Su refugio son sus amigos, emigrantes, italianos como él: Zarlingo, Cavallaro, Antrilli, Mascarini, Benedetti y Rocco Mangone…. Gente jubilada como él. Se juntan en los bares, en el café Roma, a jugar a las cartas, a emborracharse bebiendo el vino producido por otro paisano: Angelo Musso. Forman, lo que Henri viene a llamar, “La Hermandad de la uva”.
Se entienden entre ellos, se ayudan y se protegen los unos a los otros. Hasta que la muerte los separe.
Henri viene a visitar a su padre a San Elmo procedente de Los Angeles. El viejo Nick recibe un encargo y le pide ayuda a su hijo Henri para construir un pequeño secadero para ahumar carne de venados, en las montañas. Henri finalmente accede aunque no tenga la más remota idea de cómo manejar la paleta, mover piedras y hacer la masa.
El viejo Nick, en sus tiempos, una roca, es ahora, a sus setenta y seis años, un hombre enfermo del corazón, alcoholizado y diabético. Nada más terminar el trabajo se muere.
En el funeral de su padre, de cuerpo presente. Los amigos de Nick transportan el féretro en sus hombros, una corona de 1.80 cts. les acompaña, es de sus amigos, los que conforman: La hermandad de la uva.
Henri se siente huérfano. Echa de menos a su padre. Le comprende a pesar de sus miserias. Siente un cariño inmenso hacia su padre que jamás había sentido.
En nuestro gremio de la pelota. Creo yo existe también una Hermandad de la pelota. Un hermanamiento entre diferentes unidos en el tiempo. Como el viejo Nick Molise, gente que se ha dejado la piel a su manera. Expresándolo de diferente forma. Formando sin saberlo: La hermandad de la pelota. Gente que se resiste a asimilar un tiempo que inevitablemente va cambiando y en lugar de asimilarlo, se refugia y reivindica esa época gloriosa vivida y que no es entendida por los más jóvenes.
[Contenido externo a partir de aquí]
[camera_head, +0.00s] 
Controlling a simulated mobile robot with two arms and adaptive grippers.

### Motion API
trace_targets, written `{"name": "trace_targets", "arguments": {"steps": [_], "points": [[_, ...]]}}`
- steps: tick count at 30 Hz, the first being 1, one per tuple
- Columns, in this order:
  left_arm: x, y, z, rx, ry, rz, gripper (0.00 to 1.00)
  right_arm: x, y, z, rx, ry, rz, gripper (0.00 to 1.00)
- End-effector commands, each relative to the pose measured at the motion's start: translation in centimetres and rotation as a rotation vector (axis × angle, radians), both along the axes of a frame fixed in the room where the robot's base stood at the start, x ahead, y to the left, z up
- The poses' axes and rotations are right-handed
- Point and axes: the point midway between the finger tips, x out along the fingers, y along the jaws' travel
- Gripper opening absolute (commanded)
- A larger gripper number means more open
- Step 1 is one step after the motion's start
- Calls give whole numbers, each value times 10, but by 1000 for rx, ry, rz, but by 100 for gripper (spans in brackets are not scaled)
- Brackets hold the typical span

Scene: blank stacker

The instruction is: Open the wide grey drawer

Salvando las diferencias me acuerdo en estos momentos de “Letxuga” Elorrio, Aitor Totorika y de Migel Gallastegi. Artesanos o artistas, albañiles o canteros, que construyeron un personaje, cada cual a su manera y perdurarán, no se si al paso de terremotos, al menos quedarán en la memoria de sus incondicionales. Gentes que provocan filias y fobias. Contradictorios sí, pero no se les puede negar el haber luchado como jabatos contra molinos de viento. Han peleado y han encontrado refugio en la Hermandad cuyos vínculos son irrompibles y maravillosos.
En estos momentos, como Henri Molise en el funeral de su padre, me siento huérfano. Yo como él, que había momentos sentía cariño, otras veces odio, me rindo en su memoria desde el más sincero reconocimiento a tres, no son los únicos, que conforman La Hermandad de la pelota.
Cuando alguien muere, nos da por endulzar su figura. Recordando lo buenos que fueron, lo bien que lo hicieron. Reproduciendo la cara A de sus vidas. Dejando a un lado otra, la B, más interesante, más auténtica. Políticamente incorrecta. La que contribuyó a que fueran especiales y dieran tanto que hablar.
Esa tendencia hacia la cosmética la refleja magistralmente Henri Molise ante el féretro de su padre…
“Sentía ira y asco. ¿Qué le habían hecho a aquel pobre hombre, buen Dios? ¿Qué le habían hecho a aquella curtida y tremenda cara de los Abruzzo, a aquellas arrugas de dolor y trabajo, a aquella boca decidida, al astuto frunce de aquellas cejas, a aquellos pliegues de triunfo y derrota? Todo había desaparecido y en su lugar había una cara rellena de algodón, lisa, sin arrugas, con las mejillas coloreadas. Era una vergüenza, una obscenidad, y yo me sentía espoleado por una perfidia literaria, y pensaba: Ése no es mi padre, ése no es el viejo Nick, ése es Groucho Marx, y cuanto antes lo enterremos, mejor”.